Decision Oriented Technique (DOTechnique): Finding Model Validity Through Decision-Maker Context

Model validity is as critical as the model itself, especially when guiding decision-making processes. Traditional approaches often rely on predefined validity frames, which may not always be available or sufficient. This paper introduces the Decision Oriented Technique (DOTechnique), a novel method for determining model validity based on decision consistency rather than output similarity. By evaluating whether surrogate models lead to equivalent decisions compared to high-fidelity models, DOTechnique enables efficient identification of validity regions, even in the absence of explicit validity boundaries. The approach integrates domain constraints and symbolic reasoning to narrow the search space, enhancing computational efficiency. A highway lane change system serves as a motivating example, demonstrating how DOTechnique can uncover the validity region of a simulation model. The results highlight the potential of the technique to support finding model validity through decision-maker context.

💡 Research Summary

The paper addresses a fundamental problem in model‑based engineering: determining the region in which a model can be safely applied when explicit validity frames are missing or incomplete. Traditional validation techniques compare model outputs against reference data or predefined constraints, which can be overly restrictive and often unavailable. To overcome this limitation, the authors introduce the Decision Oriented Technique (DOTechnique), a novel framework that defines model validity in terms of decision consistency rather than output similarity.

In DOTechnique, a high‑fidelity model (m_h) and a surrogate model (m_s) are each passed through the same decision‑making function (D). If the decisions produced by both models are sufficiently close—measured by a distance metric (d_Y) for continuous decision spaces or exact equality for categorical spaces—the corresponding input point belongs to the validity region (V_\varepsilon). This definition allows a surrogate model to be considered valid even when its numerical predictions differ from the high‑fidelity model, as long as the downstream decision remains unchanged. The authors formalize the boundary of this region, (B), and propose a simple binary‑search algorithm for one‑dimensional cases. Recognizing that most real problems are multi‑dimensional, they augment the search with domain constraints (C) and symbolic reasoning, thereby restricting the feasible search space (F) to physically plausible states and dramatically reducing computational effort.

The methodology is demonstrated on a highway lane‑change scenario modeled in Simulink. Two models are employed: (1) a detailed high‑fidelity model that simulates the longitudinal and lateral dynamics of the ego vehicle and surrounding traffic, and (2) a constant‑acceleration (C.A.) surrogate that uses the elementary kinematic equation (x(t)=\frac{1}{2} a t^2 + v t + x_0). The decision of interest is whether the ego vehicle initiates a lane change. The authors construct a multi‑stage binary‑search procedure (Algorithm 2) that iteratively refines the bounds on relative position (p), velocity (v), and acceleration (a) of each surrounding vehicle. For each candidate configuration, both models are executed and their lane‑change decisions compared using the distance metric (d_Y).
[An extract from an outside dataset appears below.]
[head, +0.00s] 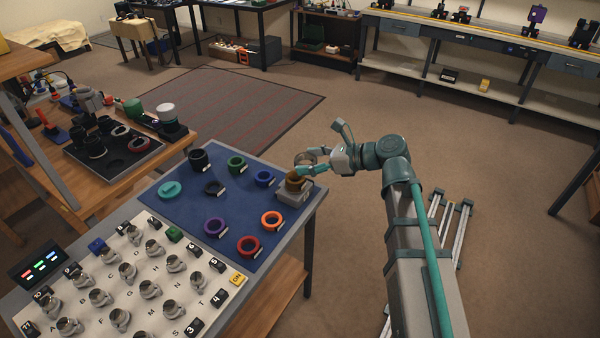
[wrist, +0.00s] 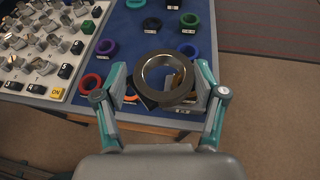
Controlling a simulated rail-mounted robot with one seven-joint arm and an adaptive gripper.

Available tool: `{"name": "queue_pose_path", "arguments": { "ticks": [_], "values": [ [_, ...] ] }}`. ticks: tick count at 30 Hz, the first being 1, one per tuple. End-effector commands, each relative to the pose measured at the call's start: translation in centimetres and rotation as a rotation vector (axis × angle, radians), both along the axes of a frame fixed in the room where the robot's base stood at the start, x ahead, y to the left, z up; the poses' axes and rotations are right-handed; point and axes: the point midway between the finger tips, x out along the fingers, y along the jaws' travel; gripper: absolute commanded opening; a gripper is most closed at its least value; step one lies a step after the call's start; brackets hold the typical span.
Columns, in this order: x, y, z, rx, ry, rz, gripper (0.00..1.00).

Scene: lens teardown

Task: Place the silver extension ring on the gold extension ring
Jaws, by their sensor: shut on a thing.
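The silver extension ring (head: 305,157) is held between the fingers of my gripper (head: 316,163), above the right corner of the blue mat. In the wrist view the silver ring (wrist: 163,100) lies roughly flat between the two teal-linked fingers. The gold extension ring (head: 294,180) sits on a small grey stand (head: 295,197) just below the held ring. The two rings look apart in the head view. In the wrist view the gold ring is mostly hidden behind the silver one, so their exact alignment is hard to tell.
Other rings lie on the blue mat (head: 190,213), among them a red one (head: 248,246), an orange one (head: 272,221), a purple one (head: 215,227) and a blue one (head: 264,178). A white board (head: 185,310) with several metal parts stands at the front left.

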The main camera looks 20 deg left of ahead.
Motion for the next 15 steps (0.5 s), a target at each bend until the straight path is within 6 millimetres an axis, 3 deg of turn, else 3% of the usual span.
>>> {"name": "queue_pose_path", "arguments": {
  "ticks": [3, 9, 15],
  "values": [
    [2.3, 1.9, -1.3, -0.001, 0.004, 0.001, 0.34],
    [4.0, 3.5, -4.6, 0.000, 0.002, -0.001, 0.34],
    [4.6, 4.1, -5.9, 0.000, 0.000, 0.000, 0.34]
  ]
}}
If the decisions agree, the configuration is added to the surrogate’s validity region; otherwise, the search continues to narrow the boundary.

Domain knowledge is encoded as symbolic constraints: deterministic vehicle behavior, minimum speed limits, constant post‑maneuver velocity, minimum front and rear safety gaps, and specific positional rules for vehicles ahead of or behind the ego car. These constraints prune infeasible regions before any simulation is run, ensuring that only physically meaningful states are examined. The resulting validity region for the C.A. model is visualized in Figure 5 and shows that the surrogate is valid only under a subset of the high‑fidelity model’s operating envelope—specifically, when vehicles ahead are sufficiently distant, moving faster, and accelerating positively, or when vehicles behind are close, moving slower, and decelerating.

The paper’s contributions are threefold. First, it reframes model validity around decision consistency, eliminating dependence on pre‑defined validity frames. Second, it integrates symbolic reasoning with binary search to efficiently explore high‑dimensional input spaces. Third, it provides a concrete case study that validates the approach on a cyber‑physical system. Limitations include reliance on a single case study, lack of formal convergence guarantees for the multi‑dimensional boundary search, and the need to extend the method to multi‑objective decision contexts. Future work is suggested in the directions of broader domain validation, automated generation of symbolic constraints, and theoretical analysis of search algorithms. Overall, DOTechnique offers a promising, cost‑effective pathway for practitioners to assess model applicability when traditional validation resources are unavailable.